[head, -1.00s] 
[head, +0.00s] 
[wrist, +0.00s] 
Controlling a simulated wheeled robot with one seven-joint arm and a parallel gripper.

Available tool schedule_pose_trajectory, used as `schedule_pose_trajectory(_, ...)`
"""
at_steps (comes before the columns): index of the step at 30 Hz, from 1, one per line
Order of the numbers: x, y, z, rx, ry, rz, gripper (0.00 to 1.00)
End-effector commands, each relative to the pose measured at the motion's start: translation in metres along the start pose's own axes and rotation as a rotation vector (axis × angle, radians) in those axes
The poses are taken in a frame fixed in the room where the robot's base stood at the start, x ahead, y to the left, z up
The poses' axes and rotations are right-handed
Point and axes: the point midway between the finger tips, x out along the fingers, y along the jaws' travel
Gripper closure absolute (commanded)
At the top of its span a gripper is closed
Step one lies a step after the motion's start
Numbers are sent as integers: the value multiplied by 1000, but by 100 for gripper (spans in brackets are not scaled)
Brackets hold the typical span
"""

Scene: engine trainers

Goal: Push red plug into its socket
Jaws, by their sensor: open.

________________________________________

### JOB
Return the opening line of the data and every line after it through the line containing "Step one lies a step after the motion's start", please, exactly as written and with nothing added.

### WRITTEN RESPONSE
[head, -1.00s] 
[head, +0.00s] 
[wrist, +0.00s] 
Controlling a simulated wheeled robot with one seven-joint arm and a parallel gripper.

Available tool schedule_pose_trajectory, used as `schedule_pose_trajectory(_, ...)`
"""
at_steps (comes before the columns): index of the step at 30 Hz, from 1, one per line
Order of the numbers: x, y, z, rx, ry, rz, gripper (0.00 to 1.00)
End-effector commands, each relative to the pose measured at the motion's start: translation in metres along the start pose's own axes and rotation as a rotation vector (axis × angle, radians) in those axes
The poses are taken in a frame fixed in the room where the robot's base stood at the start, x ahead, y to the left, z up
The poses' axes and rotations are right-handed
Point and axes: the point midway between the finger tips, x out along the fingers, y along the jaws' travel
Gripper closure absolute (commanded)
At the top of its span a gripper is closed
Step one lies a step after the motion's start

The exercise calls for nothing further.